Hobson’s Pledge targets Nat voters
Political group Hobson’s Pledge is trying to light a race-relations fire, but detractors aren’t feeling the heat.
A billboard proclaiming ‘‘We are now one people’’ could be seen on Mill Street in central Hamilton and roadside signs dotted the clogged roads into Fieldays.
Hobson’s Pledge, fronted by former National Party and Act Party leader Don Brash and Auckland businesswoman Casey Costello, is lobbying people to vote against the National Party’s ‘‘race-based’’ policies.
Detractors say the group is fringe, with a dated vision for New Zealand that voters no longer associate with.
Brash said the group has leased billboards in Auckland, Wellington and Hamilton and has also been dropping leaflets in letterboxes around the country.
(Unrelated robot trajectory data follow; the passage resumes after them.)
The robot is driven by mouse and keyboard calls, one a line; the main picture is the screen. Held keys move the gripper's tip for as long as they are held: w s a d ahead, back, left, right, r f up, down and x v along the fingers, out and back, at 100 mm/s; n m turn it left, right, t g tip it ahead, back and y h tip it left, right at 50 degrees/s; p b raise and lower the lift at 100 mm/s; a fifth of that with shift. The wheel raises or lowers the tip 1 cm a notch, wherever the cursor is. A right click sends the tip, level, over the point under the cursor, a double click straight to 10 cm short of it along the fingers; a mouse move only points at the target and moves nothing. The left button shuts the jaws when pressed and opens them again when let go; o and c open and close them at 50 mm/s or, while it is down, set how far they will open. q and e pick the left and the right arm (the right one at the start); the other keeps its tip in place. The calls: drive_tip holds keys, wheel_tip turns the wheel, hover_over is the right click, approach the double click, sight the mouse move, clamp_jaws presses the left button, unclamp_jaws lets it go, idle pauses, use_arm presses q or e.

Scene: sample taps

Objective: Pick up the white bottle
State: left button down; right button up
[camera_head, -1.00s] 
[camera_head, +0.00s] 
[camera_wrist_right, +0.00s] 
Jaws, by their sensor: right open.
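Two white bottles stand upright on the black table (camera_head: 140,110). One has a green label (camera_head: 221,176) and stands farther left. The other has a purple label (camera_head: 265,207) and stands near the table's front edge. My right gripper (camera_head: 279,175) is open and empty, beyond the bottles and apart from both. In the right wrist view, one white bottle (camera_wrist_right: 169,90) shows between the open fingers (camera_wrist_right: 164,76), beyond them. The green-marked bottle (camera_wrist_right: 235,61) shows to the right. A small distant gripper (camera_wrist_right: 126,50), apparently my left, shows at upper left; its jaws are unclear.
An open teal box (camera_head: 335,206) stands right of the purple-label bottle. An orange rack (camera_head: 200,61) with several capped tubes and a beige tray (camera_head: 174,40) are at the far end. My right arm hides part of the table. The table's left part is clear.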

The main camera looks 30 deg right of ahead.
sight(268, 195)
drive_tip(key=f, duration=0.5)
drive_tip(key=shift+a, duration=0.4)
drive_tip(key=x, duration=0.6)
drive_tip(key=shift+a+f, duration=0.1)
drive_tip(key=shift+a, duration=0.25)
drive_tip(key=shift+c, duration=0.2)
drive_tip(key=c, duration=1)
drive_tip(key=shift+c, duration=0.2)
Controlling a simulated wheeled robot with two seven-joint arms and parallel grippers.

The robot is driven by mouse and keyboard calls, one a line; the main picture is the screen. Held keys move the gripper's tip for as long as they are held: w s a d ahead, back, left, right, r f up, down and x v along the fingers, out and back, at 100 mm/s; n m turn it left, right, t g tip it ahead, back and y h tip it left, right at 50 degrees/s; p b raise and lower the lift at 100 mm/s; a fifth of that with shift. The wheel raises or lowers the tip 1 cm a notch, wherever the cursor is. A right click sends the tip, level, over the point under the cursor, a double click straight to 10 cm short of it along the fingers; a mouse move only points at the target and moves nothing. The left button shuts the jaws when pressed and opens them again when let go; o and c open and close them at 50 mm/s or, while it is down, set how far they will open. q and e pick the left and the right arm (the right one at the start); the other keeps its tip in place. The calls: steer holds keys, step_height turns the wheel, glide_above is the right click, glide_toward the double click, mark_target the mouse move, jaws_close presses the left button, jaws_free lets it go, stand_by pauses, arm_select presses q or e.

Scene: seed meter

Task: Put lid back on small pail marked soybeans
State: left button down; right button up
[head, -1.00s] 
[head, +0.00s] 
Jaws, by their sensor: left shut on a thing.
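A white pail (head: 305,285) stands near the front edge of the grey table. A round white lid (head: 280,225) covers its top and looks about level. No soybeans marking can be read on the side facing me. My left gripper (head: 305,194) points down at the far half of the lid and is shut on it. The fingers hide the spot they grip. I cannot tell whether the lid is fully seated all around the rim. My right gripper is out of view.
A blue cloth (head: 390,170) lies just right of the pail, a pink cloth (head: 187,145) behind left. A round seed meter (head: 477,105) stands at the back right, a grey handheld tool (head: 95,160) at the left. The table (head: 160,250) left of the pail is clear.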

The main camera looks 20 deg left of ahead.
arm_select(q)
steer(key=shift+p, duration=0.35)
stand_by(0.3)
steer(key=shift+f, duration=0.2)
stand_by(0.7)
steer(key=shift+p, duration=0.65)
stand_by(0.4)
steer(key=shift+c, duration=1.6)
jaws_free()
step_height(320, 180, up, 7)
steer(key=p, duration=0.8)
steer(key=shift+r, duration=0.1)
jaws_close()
The group plans a public meeting in Rotorua on Monday.
Labour MP for Hauraki-Waikato Nanaia Mahuta said Hamiltonians, along with the majority of New Zealanders, had moved on from such attempts to ‘‘whip up’’ negative sentiment.
‘‘The Hobson’s Pledge message is one that’s founded in half-truths and untruths . . . it’s probably made out to be a bigger sentiment than it really is.’’
Massey University lecturer in Maori history Dr Peter Meihana had received a brochure for Hobson’s Pledge in his letterbox in Blenheim.
He said the Hobson’s Pledge view of the Treaty and its application today was dated and widely disputed by current historical scholarship.